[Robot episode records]
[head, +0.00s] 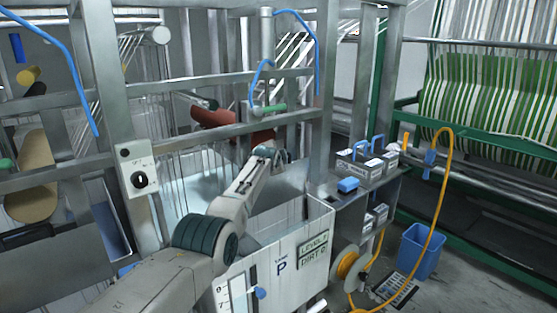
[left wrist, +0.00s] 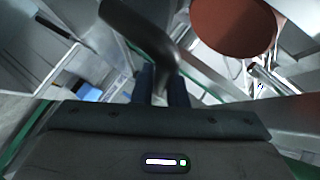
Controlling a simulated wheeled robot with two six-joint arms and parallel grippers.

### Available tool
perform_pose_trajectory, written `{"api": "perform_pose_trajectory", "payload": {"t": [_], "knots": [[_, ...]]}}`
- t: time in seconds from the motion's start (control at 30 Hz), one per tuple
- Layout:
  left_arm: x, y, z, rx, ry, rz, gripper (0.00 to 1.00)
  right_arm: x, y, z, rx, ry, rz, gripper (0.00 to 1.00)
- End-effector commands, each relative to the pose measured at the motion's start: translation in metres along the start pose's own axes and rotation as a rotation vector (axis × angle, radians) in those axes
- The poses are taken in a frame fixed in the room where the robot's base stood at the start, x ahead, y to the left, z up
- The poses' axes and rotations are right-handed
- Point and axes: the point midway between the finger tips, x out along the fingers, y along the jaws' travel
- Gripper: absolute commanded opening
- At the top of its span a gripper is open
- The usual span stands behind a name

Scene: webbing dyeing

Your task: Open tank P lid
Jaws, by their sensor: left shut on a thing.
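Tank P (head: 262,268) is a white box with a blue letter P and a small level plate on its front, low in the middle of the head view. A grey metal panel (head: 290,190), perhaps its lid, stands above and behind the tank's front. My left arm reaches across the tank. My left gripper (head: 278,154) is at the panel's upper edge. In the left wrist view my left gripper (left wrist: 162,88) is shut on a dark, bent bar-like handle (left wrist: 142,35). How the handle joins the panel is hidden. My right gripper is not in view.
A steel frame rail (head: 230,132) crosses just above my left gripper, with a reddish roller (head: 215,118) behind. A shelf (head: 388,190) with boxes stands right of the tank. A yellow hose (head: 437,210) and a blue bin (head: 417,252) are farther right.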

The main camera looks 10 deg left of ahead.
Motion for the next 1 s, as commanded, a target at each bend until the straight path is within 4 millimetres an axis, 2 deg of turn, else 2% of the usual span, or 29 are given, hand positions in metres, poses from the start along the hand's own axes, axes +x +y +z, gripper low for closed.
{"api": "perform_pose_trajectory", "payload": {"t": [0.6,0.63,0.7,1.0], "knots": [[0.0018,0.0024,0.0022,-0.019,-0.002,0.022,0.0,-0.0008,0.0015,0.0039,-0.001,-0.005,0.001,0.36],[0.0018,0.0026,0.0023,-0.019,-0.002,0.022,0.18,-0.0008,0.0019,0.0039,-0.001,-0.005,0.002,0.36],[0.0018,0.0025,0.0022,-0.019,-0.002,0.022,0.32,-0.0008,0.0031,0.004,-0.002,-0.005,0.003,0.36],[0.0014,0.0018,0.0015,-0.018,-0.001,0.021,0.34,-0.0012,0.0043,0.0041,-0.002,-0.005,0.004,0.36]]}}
==
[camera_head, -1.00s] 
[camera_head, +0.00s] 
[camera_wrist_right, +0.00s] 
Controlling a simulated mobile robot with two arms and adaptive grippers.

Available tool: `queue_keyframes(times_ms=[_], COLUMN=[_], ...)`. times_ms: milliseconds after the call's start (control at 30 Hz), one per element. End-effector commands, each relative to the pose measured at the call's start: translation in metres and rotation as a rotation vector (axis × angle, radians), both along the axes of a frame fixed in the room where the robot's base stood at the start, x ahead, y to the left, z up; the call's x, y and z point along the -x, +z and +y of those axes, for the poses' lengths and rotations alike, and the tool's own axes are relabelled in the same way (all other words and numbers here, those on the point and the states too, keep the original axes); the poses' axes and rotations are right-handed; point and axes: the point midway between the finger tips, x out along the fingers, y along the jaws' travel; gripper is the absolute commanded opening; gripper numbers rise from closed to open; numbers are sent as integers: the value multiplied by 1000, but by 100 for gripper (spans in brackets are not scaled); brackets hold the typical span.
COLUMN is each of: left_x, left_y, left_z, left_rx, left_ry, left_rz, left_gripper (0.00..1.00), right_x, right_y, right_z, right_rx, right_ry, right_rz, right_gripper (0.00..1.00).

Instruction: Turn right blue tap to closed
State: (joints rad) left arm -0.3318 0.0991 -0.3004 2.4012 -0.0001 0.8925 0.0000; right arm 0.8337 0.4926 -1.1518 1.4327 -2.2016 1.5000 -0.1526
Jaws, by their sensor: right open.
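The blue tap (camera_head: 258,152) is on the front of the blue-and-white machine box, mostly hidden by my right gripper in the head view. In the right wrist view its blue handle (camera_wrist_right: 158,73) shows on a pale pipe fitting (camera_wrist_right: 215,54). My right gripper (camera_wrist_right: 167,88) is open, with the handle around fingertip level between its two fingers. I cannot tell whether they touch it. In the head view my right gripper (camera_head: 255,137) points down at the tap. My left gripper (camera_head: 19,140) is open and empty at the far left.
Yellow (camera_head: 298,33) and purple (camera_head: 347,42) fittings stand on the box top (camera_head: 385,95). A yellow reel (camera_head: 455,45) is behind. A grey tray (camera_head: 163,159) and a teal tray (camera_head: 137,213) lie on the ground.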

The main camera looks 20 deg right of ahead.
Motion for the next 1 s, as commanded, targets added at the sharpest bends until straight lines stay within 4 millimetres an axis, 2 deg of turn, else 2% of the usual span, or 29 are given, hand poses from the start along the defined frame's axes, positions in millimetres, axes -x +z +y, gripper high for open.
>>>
* * *
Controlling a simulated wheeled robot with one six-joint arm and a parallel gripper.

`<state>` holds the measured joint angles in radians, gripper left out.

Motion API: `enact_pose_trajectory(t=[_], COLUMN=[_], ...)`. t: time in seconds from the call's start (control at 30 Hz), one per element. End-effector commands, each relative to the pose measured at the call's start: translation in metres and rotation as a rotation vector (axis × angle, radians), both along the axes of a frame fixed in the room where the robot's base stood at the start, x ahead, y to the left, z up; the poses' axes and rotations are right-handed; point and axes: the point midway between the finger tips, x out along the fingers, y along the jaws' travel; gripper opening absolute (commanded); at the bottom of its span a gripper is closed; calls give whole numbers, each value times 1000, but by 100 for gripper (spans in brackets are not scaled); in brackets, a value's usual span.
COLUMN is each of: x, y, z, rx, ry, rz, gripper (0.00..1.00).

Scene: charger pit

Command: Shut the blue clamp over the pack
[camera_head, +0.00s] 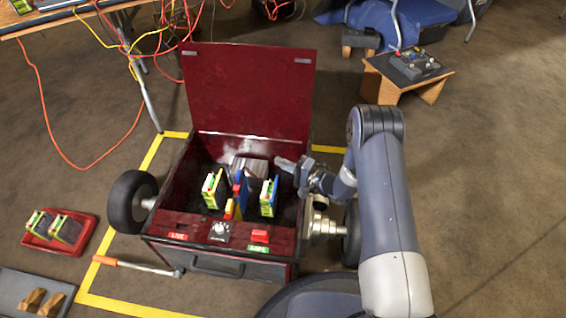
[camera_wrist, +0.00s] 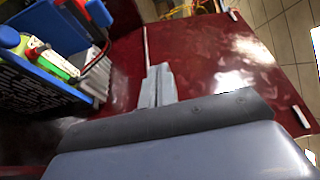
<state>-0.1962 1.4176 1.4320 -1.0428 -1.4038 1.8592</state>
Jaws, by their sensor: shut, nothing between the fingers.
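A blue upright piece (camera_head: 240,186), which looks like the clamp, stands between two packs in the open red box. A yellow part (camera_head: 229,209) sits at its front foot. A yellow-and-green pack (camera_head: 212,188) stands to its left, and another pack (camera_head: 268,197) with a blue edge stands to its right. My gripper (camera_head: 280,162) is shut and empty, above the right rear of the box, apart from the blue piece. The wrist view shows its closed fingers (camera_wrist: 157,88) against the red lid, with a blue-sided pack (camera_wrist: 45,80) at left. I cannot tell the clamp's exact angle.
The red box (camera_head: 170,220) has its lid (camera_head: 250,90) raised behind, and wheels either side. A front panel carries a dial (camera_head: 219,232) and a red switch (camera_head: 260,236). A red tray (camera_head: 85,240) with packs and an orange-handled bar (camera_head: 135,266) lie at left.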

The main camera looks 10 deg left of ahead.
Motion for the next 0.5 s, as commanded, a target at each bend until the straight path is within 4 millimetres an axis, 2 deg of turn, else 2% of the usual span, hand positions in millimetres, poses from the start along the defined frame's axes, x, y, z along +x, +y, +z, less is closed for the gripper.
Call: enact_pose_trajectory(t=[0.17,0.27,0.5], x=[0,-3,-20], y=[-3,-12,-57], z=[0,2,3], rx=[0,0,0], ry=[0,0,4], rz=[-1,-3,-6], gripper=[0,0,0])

*Problem requirements*: Copy out all lines where the word "parallel" appears.

*Answer to the problem*:
Controlling a simulated wheeled robot with two six-joint arms and parallel grippers.
Controlling a simulated wheeled robot with one six-joint arm and a parallel gripper.

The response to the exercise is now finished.